Rebuilding Place in the Urban Space

"A community’s physical form, rather than its land uses, is its most intrinsic and enduring characteristic." [Katz, EPA] This blog focuses on place and placemaking and all that makes it work--historic preservation, urban design, transportation, asset-based community development, arts & cultural development, commercial district revitalization, tourism & destination development, and quality of life advocacy--along with doses of civic engagement and good governance watchdogging.

Thursday, November 10, 2011

Another lesson that Prince George's County has a three to five year window to reposition based on visionary transportation planning

There is a letter to the editor in the Post today ("Why not use extend Metro’s Green Line to BWI?") by a PG County resident, saying that the county should be planning for extension of the WMATA green line heavy rail line to BWI Airport, and not the Purple Line.

This is another example of the difference between intra-community transit (county not city in this case) versus inter-community transit. See the past blog entry, "Making the case for intra-city (vs. inter-city) transit planning."

The Purple Line light rail system and 11 proposed stations(one is on the border of Montgomery County so I double count it) in Prince George's County gives Prince George's County the opportunity to reposition its land use, real estate development and transportation planning paradigm by re-centering it around transit access and connection, rather than the automobile as the primary transportation modality in the county.

A line to BWI extends the transit system by about 24 miles, to Howard and Anne Arundel Counties, but ends up contributing more to sprawl--or extending land development to areas not currently developed rather than intensifying development within already developed areas.

That doesn't help Prince George's County very much.

Ironically, this is the same argument that happened in Montgomery County under then County Executive Doug Duncan about an "inner" versus "outer" Purple Line alignment, with the latter focused on enabling greenfield development, and the former focused on intensifying extant places.

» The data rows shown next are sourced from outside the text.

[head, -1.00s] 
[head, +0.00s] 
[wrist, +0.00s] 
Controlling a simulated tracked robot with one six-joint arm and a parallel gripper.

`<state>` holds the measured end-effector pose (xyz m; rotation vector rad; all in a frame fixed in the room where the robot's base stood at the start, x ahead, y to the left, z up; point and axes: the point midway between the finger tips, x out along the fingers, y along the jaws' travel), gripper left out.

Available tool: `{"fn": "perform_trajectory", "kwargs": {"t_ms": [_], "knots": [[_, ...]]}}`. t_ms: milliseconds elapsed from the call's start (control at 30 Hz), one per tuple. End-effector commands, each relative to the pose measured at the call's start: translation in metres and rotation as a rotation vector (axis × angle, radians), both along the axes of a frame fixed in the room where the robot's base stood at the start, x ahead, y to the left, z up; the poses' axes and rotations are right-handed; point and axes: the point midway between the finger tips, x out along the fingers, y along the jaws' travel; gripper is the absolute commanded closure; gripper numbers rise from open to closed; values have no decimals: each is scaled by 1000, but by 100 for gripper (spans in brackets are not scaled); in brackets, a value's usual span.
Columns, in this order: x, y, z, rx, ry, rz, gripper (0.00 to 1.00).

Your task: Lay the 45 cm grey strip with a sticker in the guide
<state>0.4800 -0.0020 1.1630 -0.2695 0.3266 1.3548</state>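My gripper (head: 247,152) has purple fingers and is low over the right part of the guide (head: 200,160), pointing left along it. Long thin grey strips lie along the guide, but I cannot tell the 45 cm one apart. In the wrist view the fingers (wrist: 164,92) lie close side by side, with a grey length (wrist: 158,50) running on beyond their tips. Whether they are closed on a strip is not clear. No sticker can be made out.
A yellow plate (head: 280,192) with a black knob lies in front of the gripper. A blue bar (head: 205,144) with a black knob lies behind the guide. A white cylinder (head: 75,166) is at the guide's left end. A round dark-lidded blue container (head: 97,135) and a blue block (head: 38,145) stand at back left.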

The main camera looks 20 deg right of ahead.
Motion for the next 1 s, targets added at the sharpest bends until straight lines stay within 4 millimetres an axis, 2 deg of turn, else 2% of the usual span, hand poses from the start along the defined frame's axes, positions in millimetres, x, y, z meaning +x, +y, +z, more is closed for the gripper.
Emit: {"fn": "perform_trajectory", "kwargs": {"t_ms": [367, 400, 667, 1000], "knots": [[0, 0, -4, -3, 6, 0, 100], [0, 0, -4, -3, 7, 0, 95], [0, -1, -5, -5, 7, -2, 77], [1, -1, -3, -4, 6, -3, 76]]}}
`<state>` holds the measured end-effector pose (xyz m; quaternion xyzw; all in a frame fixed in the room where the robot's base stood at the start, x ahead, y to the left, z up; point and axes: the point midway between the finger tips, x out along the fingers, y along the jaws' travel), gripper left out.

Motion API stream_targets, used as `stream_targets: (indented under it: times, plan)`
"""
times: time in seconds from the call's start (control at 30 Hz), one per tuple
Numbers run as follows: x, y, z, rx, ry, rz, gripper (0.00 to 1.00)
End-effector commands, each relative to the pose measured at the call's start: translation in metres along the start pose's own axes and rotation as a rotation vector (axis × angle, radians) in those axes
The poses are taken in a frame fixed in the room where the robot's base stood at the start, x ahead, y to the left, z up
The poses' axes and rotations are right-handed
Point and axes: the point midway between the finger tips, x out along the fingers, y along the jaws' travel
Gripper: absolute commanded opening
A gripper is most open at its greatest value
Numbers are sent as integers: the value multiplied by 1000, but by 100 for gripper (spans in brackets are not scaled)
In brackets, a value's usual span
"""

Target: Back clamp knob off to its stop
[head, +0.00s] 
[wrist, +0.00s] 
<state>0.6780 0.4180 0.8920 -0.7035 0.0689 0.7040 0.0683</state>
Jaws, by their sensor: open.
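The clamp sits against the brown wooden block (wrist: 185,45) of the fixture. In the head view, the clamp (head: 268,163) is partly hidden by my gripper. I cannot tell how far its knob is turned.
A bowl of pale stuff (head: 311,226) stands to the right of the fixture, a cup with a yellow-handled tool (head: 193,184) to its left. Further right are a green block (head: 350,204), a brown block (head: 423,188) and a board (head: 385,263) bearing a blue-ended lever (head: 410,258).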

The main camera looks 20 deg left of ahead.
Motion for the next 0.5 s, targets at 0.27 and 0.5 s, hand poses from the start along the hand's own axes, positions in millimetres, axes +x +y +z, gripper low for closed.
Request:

See this 2000 article from the Gazette, "Purple Line has taken a circuitous path."

The problem with transit lines and stations in Prince George's County--the various subway stations as well as the railroad stations--is for the most part the stations aren't located in existing places--towns and cities like Bethesda or Silver Spring in Montgomery County--where you can leverage transit and build denser communities that are walkable and bikeable, where people can live without a car.

The Purple Line gives Prince George's County a second chance to do this. They had their first chance with the creation of the initial subway system. They didn't take it.

For the most part, only the development around the Prince George's Plaza station has worked to implement a transit oriented real estate development paradigm--and that is because in the early 1960s, one of the primary land owners understood that the area would get transit connections at some point--even though it ended up taking 30+ years. (See "Back to the future" a 2007 article from the Washington Business Journal.)

Oh sure, there is a station area plan for the West Hyattsville Station that's almost 10 years old. And there is a lot of activity at the New Carrollton Station. And on again off again plans for Greenbelt.

The Purple Line is, potentially, a game changer.

If Prince George's County can step up and realize it and take the opportunity.

Few communities get a second chance like this one.